City pilots LED streetlights

A Department of Energy grant is allowing the City to do something unusual these days. It?s allowing the City to keep some streetlights lit; both now and for a decade into the future. 

The Energy Efficiency and Conservation Block Grant, provided by American Recovery and Reinvestment Act funding, is financing a pilot project to replace traditional City-managed, metered,  streetlights with low-energy LED streetlights. The City is currently testing both cobrahead and globe (also called acorn) styles.
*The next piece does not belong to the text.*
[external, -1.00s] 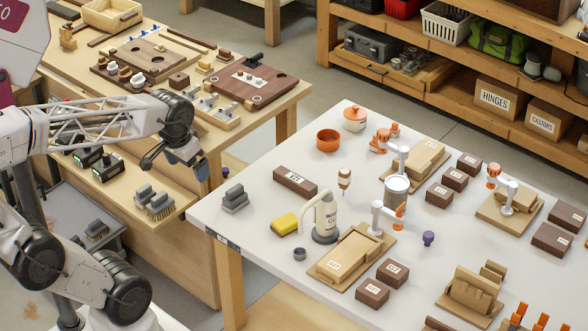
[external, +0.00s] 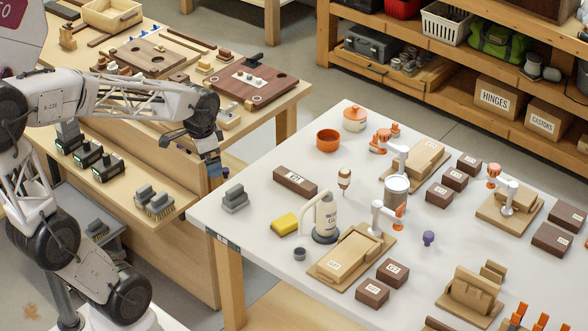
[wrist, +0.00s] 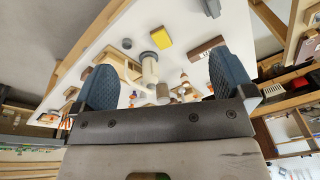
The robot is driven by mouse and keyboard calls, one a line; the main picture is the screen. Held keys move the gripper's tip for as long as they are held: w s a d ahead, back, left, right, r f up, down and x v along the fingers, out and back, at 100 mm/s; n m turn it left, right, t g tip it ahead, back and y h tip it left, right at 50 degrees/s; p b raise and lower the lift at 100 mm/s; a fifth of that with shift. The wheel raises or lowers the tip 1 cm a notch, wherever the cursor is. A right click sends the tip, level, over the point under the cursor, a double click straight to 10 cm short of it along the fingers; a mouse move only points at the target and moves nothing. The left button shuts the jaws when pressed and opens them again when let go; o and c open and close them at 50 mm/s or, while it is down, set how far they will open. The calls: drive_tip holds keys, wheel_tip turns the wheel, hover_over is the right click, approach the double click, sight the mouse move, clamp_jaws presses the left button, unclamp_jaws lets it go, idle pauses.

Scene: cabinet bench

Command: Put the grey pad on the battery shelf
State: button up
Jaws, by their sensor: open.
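A grey pad-like block with a stepped top (external: 235,199) sits on the left corner of the white table; it is probably the grey pad. It also shows at the top of the wrist view (wrist: 213,17). The battery shelf (external: 130,180) is the wooden ledge below the left bench, with several dark batteries (external: 87,153) on it and grey-backed brushes (external: 153,201) at its right end. My gripper (external: 214,166) is open and empty, in the air between the bench and the white table, above and left of the grey block. Its blue fingers (wrist: 160,83) are spread wide in the wrist view.
The white table (external: 265,190) holds a yellow sponge (external: 285,223), a glue bottle (external: 326,215), a dark box (external: 295,181) and an orange bowl (external: 328,140). A gap separates it from the left bench. The table's left corner is clear around the grey block.

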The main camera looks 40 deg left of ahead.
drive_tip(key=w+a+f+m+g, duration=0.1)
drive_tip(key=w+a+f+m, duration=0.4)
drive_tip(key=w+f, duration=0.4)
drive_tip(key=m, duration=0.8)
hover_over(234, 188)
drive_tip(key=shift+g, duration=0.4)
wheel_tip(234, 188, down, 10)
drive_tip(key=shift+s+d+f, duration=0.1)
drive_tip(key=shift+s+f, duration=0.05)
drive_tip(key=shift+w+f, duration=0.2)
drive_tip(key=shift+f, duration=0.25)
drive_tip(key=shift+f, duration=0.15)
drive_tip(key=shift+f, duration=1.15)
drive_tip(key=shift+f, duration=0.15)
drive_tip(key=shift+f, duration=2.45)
Those interested can visit the following test locations to view samples:

         Centennial and Garden of the Gods (Cobrahead style manufactured by Lighting Science Group)

         Palmer Park and Lehmberg (Cobrahead style manufactured by Hadco)

         Nevada and Uintah (Cobrahead style manufactured by Beta)

         Peterson and Stetson Hills (Cobrahead style manufactured by Leotech)

         Colorado Avenue Bridge area (Pendent style manufactured by King Luminaire, Acorn style manufactured by Cooper, and Acorn style manufactured by Spring City)

Though the LED streetlights have vastly higher initial cost, in this case the grant will pay for both the lights and installation. Once in place, the LED streetlights are anticipated to use approximately half the energy of traditional streetlights, create whiter light with greater ability to distinguish colors at night, and last 10 to 15 years? as compared to 2 to 3 years for traditional lighting.

The City plans to begin installing the LED street lights this fall once it makes a final style determination based on price, visual performance and aesthetics.

A previous retrofit from traditional traffic signals to LED traffic signals decreased energy use by 84% and costs by 74% (largely due to decrease staff time spent replacing bulbs). One reason this project was selected was for its ability to reduce on-going general fund expenses.